Each line from the one containing "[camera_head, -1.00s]" through the one containing "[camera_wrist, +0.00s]" is to be retyped exactly, both end lines included, and all other lines left out.
-- Start of Records supplied --
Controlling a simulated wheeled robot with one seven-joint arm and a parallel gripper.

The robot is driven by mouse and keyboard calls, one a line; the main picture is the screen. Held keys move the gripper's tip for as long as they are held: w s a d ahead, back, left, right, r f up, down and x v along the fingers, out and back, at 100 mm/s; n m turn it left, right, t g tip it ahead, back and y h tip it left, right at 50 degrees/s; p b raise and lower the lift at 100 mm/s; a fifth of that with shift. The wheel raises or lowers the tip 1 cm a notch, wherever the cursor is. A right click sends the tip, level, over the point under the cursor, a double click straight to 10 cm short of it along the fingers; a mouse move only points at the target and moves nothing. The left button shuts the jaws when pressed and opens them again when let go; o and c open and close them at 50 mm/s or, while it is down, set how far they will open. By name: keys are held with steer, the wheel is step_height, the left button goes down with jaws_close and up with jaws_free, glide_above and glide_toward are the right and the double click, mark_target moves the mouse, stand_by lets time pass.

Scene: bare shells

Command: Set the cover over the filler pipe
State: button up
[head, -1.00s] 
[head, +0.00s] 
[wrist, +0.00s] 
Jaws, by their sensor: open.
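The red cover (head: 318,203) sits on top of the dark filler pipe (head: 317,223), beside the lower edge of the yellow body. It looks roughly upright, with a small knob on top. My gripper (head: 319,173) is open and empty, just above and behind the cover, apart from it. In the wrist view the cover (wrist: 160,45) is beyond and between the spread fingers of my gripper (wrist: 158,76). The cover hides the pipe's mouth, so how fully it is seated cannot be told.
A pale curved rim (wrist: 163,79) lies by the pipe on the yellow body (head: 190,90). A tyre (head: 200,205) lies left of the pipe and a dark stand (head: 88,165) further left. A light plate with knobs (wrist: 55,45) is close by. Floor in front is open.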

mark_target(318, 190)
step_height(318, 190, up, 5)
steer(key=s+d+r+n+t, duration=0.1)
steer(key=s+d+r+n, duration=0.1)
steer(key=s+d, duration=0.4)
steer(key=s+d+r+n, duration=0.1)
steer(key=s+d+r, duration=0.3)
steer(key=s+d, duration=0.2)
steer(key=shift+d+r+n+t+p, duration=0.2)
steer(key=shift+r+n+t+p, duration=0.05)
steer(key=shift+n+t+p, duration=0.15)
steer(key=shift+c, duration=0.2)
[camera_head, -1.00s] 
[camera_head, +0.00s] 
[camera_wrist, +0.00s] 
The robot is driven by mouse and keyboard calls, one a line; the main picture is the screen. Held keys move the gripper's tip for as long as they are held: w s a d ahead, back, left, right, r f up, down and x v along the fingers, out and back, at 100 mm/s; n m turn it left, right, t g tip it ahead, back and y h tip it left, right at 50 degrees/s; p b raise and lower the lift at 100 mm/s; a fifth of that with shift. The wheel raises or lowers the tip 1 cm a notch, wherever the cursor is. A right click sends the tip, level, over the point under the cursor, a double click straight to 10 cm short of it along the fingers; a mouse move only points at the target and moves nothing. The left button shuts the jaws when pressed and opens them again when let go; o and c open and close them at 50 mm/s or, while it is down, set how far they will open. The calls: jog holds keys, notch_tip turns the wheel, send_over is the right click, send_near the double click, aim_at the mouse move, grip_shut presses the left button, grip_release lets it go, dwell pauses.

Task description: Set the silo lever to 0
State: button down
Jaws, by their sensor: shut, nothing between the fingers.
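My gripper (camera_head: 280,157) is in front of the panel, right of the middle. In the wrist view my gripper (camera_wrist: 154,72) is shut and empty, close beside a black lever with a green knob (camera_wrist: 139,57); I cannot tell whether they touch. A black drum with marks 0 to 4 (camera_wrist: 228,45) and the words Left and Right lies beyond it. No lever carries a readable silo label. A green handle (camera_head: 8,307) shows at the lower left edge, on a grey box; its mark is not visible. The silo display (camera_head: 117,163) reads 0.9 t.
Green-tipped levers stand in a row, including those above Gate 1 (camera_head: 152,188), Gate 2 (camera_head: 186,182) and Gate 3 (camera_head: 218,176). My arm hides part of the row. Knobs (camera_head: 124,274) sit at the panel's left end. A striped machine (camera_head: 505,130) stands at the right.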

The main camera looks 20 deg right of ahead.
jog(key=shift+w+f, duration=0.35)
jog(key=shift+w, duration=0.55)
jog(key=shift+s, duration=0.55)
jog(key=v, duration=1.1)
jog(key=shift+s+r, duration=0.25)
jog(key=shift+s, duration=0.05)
-- End of Records supplied --
**Solution to this task**
[camera_head, -1.00s] 
[camera_head, +0.00s] 
[camera_wrist, +0.00s] 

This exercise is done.